A Frente Parlamentar da Igualdade Racial vem trabalhando para que o negros deixem de ficar em segundo plano e passem a ter acesso a saúde, a educação e ao emprego. Estamos trabalhando por reparação histórica, uma vez que foram os negros que carregaram esse País nas costas. Venho percorrendo o Brasil para que se possa unificar todas as reivindicações dos afro-brasileiros. Sabemos que no Brasil o racismo é ideológico e temos que acabar com isso. É um trabalho árduo porque, mesmo no século XXI, temos trabalho escravo. O exemplo são as domésticas, que não ganham horas extras, adicional noturno. Enquanto não resolvermos o problema dessa categoria, que para mim é símbolo, continuaremos lutando.
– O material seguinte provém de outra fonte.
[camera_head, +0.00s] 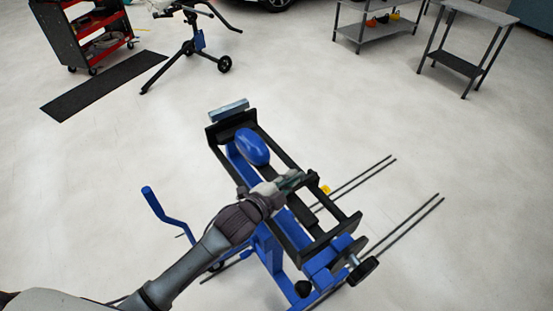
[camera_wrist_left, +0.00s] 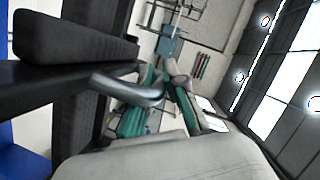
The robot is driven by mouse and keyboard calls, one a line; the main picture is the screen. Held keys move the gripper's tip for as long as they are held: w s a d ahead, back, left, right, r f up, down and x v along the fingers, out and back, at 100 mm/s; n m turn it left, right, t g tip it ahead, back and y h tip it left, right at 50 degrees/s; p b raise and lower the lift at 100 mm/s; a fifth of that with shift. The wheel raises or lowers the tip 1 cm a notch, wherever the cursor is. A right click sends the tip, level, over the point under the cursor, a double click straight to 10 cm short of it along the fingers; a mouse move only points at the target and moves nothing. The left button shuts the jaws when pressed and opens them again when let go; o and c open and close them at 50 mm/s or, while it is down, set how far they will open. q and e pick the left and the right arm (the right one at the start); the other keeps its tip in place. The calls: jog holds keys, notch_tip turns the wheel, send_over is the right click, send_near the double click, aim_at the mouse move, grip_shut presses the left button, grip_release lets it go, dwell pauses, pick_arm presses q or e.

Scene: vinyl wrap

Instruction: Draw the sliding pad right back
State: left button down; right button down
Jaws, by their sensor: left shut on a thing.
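A blue stand carries a long black frame (camera_head: 345,222) with two rails, tilted in the head view. A blue oval part (camera_head: 252,147) rests at its upper end. The sliding pad (camera_wrist_left: 75,38), a thick dark block, shows large at the upper left of the left wrist view. A grey metal handle (camera_wrist_left: 125,89) reaches from beside it. My left gripper (camera_head: 291,182) is over the middle of the frame, shut on the handle; its teal fingers (camera_wrist_left: 160,97) close around the handle's end in the wrist view. The gripper hides part of the pad in the head view. My right gripper is out of view.
A blue crank arm (camera_head: 166,206) stands left of the frame, and a black knob (camera_head: 364,271) is at its lower end. Thin dark rods (camera_head: 405,223) stick out to the right. A red tool cart (camera_head: 95,35) and grey tables (camera_head: 470,45) stand far back.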

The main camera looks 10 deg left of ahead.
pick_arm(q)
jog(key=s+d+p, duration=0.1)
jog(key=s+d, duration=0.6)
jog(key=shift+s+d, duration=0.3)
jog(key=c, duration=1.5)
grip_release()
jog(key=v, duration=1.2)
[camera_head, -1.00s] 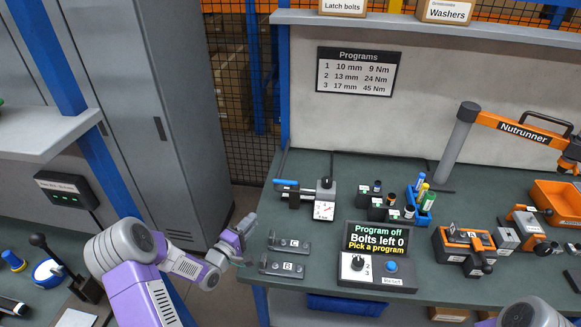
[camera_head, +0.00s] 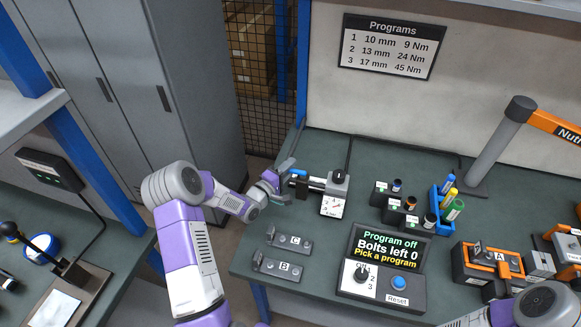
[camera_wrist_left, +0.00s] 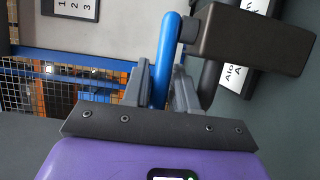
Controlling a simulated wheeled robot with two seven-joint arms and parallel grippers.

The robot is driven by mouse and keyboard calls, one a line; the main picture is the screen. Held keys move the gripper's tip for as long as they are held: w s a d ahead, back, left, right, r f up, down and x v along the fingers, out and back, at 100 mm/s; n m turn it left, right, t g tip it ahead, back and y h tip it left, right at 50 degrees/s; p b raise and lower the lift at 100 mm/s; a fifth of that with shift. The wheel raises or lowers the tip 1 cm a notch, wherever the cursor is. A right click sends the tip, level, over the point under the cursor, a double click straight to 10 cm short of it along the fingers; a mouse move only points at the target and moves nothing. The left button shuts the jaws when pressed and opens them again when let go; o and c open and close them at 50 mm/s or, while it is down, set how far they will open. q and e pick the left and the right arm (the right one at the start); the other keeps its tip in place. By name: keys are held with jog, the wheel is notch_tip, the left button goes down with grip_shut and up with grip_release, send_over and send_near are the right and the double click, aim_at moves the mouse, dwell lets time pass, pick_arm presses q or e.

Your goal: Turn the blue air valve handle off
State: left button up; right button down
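The blue valve handle (camera_head: 299,172) is on the valve at the back left of the bench, mostly covered by my left gripper in the head view. My left gripper (camera_head: 287,180) is at the handle, its fingers spread apart. In the left wrist view the blue handle (camera_wrist_left: 165,50) runs between the two fingers (camera_wrist_left: 161,82), with narrow gaps; whether it touches either is hard to tell. The dark valve body (camera_wrist_left: 250,40) is to the right there. A white dial gauge (camera_head: 332,206) is beside the valve in the head view. My right gripper is out of view.
Two grey brackets, C (camera_head: 290,242) and B (camera_head: 278,266), lie in front of the valve. The program box (camera_head: 380,270) is to their right. Sockets and a blue bottle tray (camera_head: 437,222) stand farther right. A grey cabinet (camera_head: 190,80) is behind my left arm.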

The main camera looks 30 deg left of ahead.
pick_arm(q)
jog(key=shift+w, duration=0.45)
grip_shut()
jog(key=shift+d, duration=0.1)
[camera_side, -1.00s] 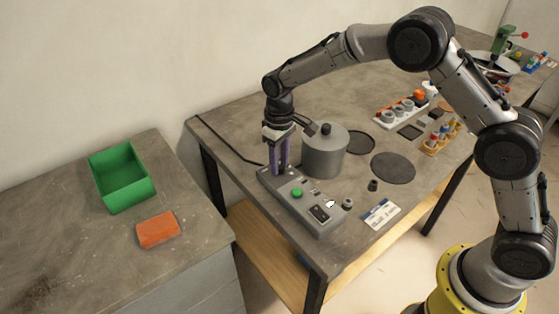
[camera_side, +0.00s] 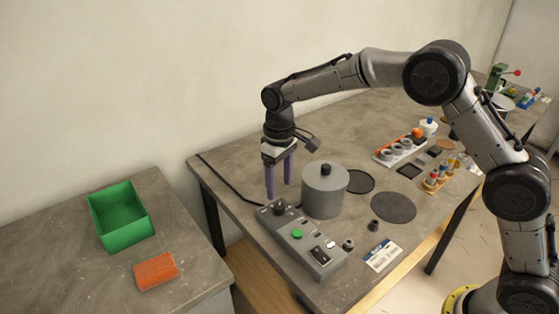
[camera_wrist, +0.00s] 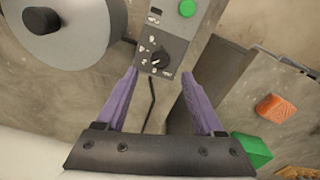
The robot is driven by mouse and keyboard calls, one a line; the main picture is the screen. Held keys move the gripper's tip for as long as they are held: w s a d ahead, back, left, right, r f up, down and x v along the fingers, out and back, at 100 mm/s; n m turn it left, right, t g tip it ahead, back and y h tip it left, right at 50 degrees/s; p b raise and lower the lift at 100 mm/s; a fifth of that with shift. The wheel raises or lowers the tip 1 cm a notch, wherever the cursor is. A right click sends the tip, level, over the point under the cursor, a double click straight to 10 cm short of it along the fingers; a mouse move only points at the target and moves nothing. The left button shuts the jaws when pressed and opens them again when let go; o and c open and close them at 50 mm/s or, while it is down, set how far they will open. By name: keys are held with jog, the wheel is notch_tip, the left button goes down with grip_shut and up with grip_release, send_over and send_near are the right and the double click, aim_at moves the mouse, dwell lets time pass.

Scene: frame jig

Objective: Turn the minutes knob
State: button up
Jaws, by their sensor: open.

Os afrodescendentes brasileiros exigem reparação.
Além da luta permanente pela igualdade racial, o senhor tem 18 anos de mandato dedicado também a outras frentes de trabalho como, por exemplo, a defesa dos trabalhadores da Rede Ferroviária Federal. Como ficou a situação da categoria?
Eu sempre afirmo que estou deputado. Que sou, com muito orgulho, caldereiro metalúrgico da Rede Ferroviária Federal. Nós conseguimos impedir que a MP 246 que extinguia a Rede fosse barrada. Categoria nesse momento está muito reduzida e nós continuamos trabalhando e defendendo que o Brasil tenha uma ferrovia forte e de qualidade, porque onde há trilhos há progresso.
E sobre o retorno dos trabalhadores demitidos no Governo Collor, o que está sendo feito?
A grande maioria dos demitidos já retornou ao trabalho. Creio que 80% já deles estão trabalhando. Alguns foram alocados em outros órgãos, porque ou não havia mais a função original, outros estão em cursos de reciclagem. Mas estamos atentos porque ainda tem gente esperando para ser reintegrada à sua função.